Review of Total Recall
Posted on Amazon February 8, 2010

Remember when everyone at concerts held up their lighters? Now it's cell phones — taking pictures. This is the basic problem with Total Recall: We are far better at capturing moments than we are at preserving them. Heck, we're better at preserving them than we are at organizing them so that later we can find what we want. This is truer now that it's all-digital than it was when it was all-shoebox. Clearly, our intentions are better than our methods.
        Like you, I'm being continually supplied with free software to help me find all the photos on my machine. But when the pile is big enough (and mine, like yours, certainly is), no amount of brute force searching is more useful than simple organizing. When will software be able to do that for me?

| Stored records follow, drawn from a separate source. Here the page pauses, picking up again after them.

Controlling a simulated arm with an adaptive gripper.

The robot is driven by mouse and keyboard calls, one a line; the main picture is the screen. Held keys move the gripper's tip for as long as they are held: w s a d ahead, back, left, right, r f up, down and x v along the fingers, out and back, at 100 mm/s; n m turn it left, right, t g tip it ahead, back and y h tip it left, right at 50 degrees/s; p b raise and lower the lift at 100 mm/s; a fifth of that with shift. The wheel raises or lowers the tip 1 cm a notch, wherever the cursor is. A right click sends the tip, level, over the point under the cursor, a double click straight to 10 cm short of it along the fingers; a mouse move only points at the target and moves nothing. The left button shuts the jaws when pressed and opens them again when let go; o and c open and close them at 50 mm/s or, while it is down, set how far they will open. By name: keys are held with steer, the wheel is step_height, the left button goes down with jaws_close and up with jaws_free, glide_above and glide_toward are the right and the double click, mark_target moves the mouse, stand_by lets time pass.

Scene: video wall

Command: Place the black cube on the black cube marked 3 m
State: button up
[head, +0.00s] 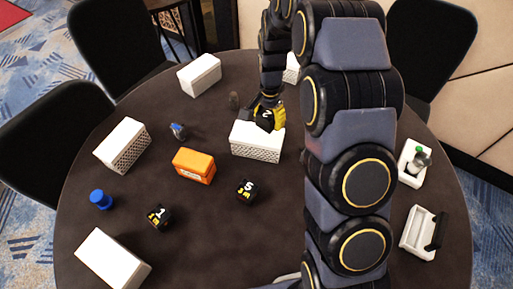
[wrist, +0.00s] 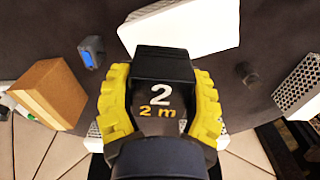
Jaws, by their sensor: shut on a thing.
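My gripper (head: 268,115) has its yellow fingers closed on both sides of a black cube (wrist: 160,70) marked "2" and "2 m". The held cube shows in the head view over a white perforated box (head: 256,142); I cannot tell whether it touches it.
White boxes (head: 122,145) and a blue object (head: 101,199) are at the left. Bare table (head: 205,235) surrounds the two loose cubes.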

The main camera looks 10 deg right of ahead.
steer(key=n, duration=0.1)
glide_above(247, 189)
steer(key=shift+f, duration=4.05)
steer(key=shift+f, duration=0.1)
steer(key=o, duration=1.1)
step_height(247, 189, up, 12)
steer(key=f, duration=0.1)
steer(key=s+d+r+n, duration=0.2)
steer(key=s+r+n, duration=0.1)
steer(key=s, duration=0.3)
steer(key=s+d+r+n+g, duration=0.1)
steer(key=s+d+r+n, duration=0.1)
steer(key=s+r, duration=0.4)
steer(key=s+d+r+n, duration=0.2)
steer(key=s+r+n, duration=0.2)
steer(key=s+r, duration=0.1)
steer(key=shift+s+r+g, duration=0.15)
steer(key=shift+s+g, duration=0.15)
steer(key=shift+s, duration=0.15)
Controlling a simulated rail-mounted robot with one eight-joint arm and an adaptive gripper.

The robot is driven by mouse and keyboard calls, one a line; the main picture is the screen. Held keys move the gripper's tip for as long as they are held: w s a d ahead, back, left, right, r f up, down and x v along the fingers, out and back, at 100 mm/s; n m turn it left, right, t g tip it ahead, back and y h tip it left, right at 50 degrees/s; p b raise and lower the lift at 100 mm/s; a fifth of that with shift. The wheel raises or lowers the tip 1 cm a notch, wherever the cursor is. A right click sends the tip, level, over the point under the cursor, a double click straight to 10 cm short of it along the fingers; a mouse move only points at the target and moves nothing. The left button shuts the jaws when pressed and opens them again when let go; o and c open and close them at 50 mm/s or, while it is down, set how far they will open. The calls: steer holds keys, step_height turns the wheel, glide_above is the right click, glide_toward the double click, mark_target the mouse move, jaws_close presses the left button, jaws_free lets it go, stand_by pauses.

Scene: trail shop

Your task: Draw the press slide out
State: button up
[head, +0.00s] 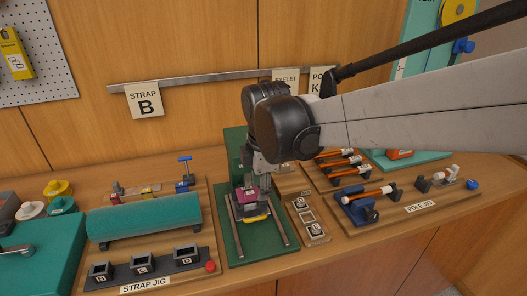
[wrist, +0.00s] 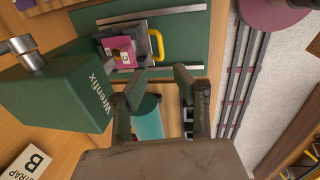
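In the wrist view the yellow handle (wrist: 158,46) lies beyond my fingertips, beside the magenta block (wrist: 122,52). My gripper (wrist: 160,73) is open, and its two fingers are apart with nothing between them. In the head view my arm and wrist hide part of the press, and the fingers are hard to make out.
The strap jig (head: 145,287) with a teal roll (head: 145,218) lies left of the press. A small eyelet tray (head: 310,220) and the pole jig (head: 420,208) with orange poles lie to the right. The wooden wall is close behind the press.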

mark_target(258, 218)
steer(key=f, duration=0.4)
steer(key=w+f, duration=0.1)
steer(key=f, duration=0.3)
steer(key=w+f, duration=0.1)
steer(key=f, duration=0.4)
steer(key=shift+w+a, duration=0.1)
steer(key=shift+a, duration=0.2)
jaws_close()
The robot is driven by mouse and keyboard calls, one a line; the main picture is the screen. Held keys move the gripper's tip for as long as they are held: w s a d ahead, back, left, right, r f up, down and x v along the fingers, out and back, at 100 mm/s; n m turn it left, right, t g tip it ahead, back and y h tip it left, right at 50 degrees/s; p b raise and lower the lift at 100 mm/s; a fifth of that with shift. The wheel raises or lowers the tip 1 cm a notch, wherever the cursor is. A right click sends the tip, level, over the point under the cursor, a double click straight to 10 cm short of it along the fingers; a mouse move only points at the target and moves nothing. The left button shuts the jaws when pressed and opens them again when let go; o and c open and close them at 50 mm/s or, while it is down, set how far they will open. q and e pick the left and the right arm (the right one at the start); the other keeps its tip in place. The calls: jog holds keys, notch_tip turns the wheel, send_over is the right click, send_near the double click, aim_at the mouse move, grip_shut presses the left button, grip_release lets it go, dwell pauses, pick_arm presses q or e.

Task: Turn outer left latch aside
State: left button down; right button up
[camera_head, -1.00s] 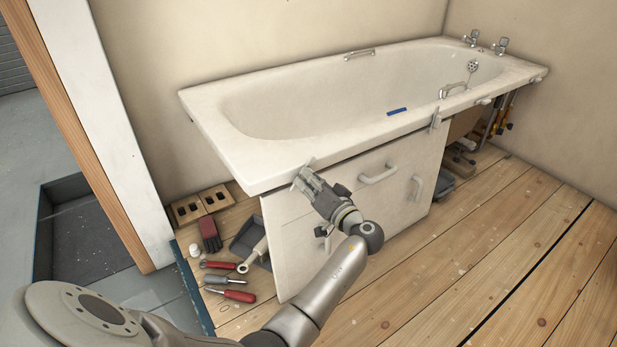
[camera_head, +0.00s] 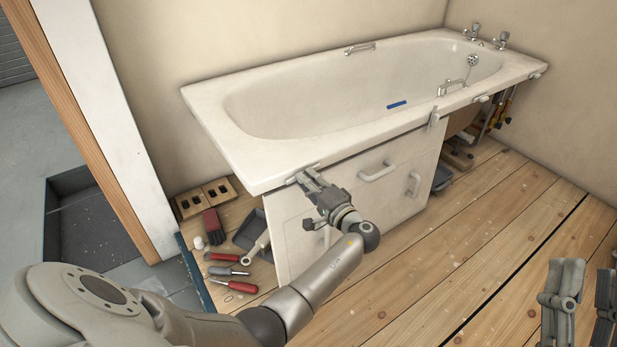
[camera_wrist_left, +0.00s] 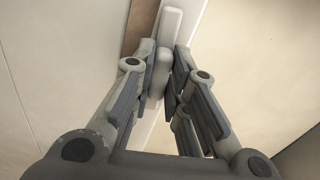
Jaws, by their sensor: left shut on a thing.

        Therefore, the real proposition of Total Recall is brute force combined with AI. Gordon Bell says we have the technology now to save everything, so the real challenge is developing truly helpful AI. His ideas are completely dependent on this happening in the near term. Others, myself included, are far more skeptical. And without useful AI, Total Recall is just another impractical utopian ideal.
        I'm sure Gordon Bell is a better engineer than I am, and I know he's a better entrepreneur. But as to his ability to see the future, I have my doubts. It's great to imagine an ideal, however impractical — unless it gets in the way of practical, incremental improvements. By diverting effort and resources to his fantasy, Total Recall may be more roadblock than highway to tomorrow.